Adaletin soluğu daha uzundur
Libération, davanın video kaydının alınmasını memnuniyetle karşılıyor:
“Mutlaka orada olmak isteyen tanıkların, teröristlerin onlar için öngördüğü kurban rolünden çıkmalarına imkan tanıyacak, tarihe mal olacak bir video kaydı olacak bu. ... Aslında bu ulusal olayın, ortaklaşa bir dayanışmayı mümkün kılmak üzere canlı yayınlanmaması ne kadar üzücü. Ancak yine de filme alınan dava arşivde saklanacak ve bu sayede tüm sayıların ve olguların ötesinde adaletin önünde sonunda barbarlık karşısında zafer kazandığını gelecek nesillere de gösterecek.”
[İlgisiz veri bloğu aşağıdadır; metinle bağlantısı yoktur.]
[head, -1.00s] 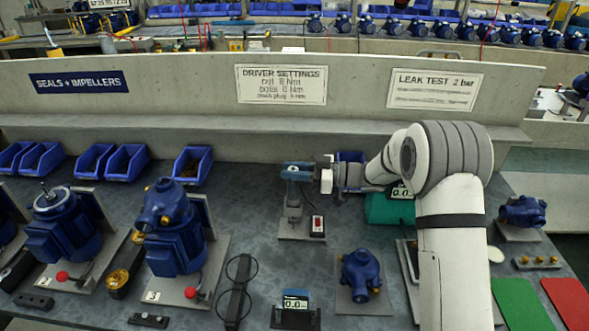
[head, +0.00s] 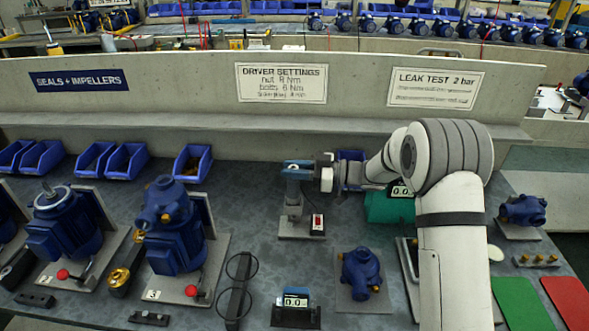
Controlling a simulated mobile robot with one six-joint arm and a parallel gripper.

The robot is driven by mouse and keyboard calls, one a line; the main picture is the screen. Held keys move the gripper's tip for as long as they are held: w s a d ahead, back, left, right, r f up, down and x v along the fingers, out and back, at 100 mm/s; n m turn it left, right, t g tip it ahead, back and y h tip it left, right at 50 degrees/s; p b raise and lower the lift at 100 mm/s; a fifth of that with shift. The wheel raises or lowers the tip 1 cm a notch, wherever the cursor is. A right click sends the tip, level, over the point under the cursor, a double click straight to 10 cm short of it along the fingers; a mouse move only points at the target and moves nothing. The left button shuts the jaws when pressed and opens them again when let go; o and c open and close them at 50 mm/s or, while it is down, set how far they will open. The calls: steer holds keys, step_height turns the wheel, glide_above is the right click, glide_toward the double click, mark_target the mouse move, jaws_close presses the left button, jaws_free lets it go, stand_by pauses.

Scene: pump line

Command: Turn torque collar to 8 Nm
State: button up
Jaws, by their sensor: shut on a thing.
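A blue driver (head: 298,173) stands upright in a stand (head: 301,224) near the middle of the bench, with a pale marking on its top. My gripper (head: 318,176) comes in from the right and is shut at the driver's upper end. I take the held part to be the torque collar; it is too small and too covered by the jaws to make out. Any number on the collar cannot be read. A sign (head: 282,84) on the wall behind is headed "DRIVER SETTINGS" and lists nut, bolts and drain plug; the nut line seems to read 8 Nm.
Two blue pump units (head: 174,228) (head: 64,230) stand at the left. A small blue pump (head: 360,272) and a display reading 0.0 (head: 296,302) are in front. A green case (head: 386,207) lies behind my arm. Blue bins (head: 193,164) line the back.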

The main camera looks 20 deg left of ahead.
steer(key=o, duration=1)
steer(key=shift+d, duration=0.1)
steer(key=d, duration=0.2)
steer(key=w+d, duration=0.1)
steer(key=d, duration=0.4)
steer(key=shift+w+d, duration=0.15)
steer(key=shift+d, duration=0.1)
Banliyöler sorunu yine görmezden geliniyor
Bu davanın bir amacı da demokrasilerin, insanların acısı karşısında ne yaptığını göstermek, diyor Frankfurter Rundschau'nun Paris muhabiri Stefan Brändle:
“Fransız hukuk sisteminin intikam ve şiddet içgüdüleriyle değil, aklıselim, somut ve kararlı şekilde karşılık verdiğini göstermek açısından bile olsa önemli bir adım bu. Fransa 13 Kasım 2015 gününden bu yana, suikast saldırıları karşısında ezilmemenin mümkün olduğunu gösterdi. Emniyet kuvvetleri ve terörle mücadele birimleri, yurttaşların gündelik hayatını zehretmeden güçlendirildi. Bu konuda ne kadar başarılı olduklarını gösterdiler. Aynı zamanda en büyük sorunlarını da görmezden geldiler: Saldırganların çoğunun geldiği banliyö semtleri. İşte Fransa'nın zayıf noktası burası ve hiçbir duruşmanın buna bir faydası olmayacaktır.”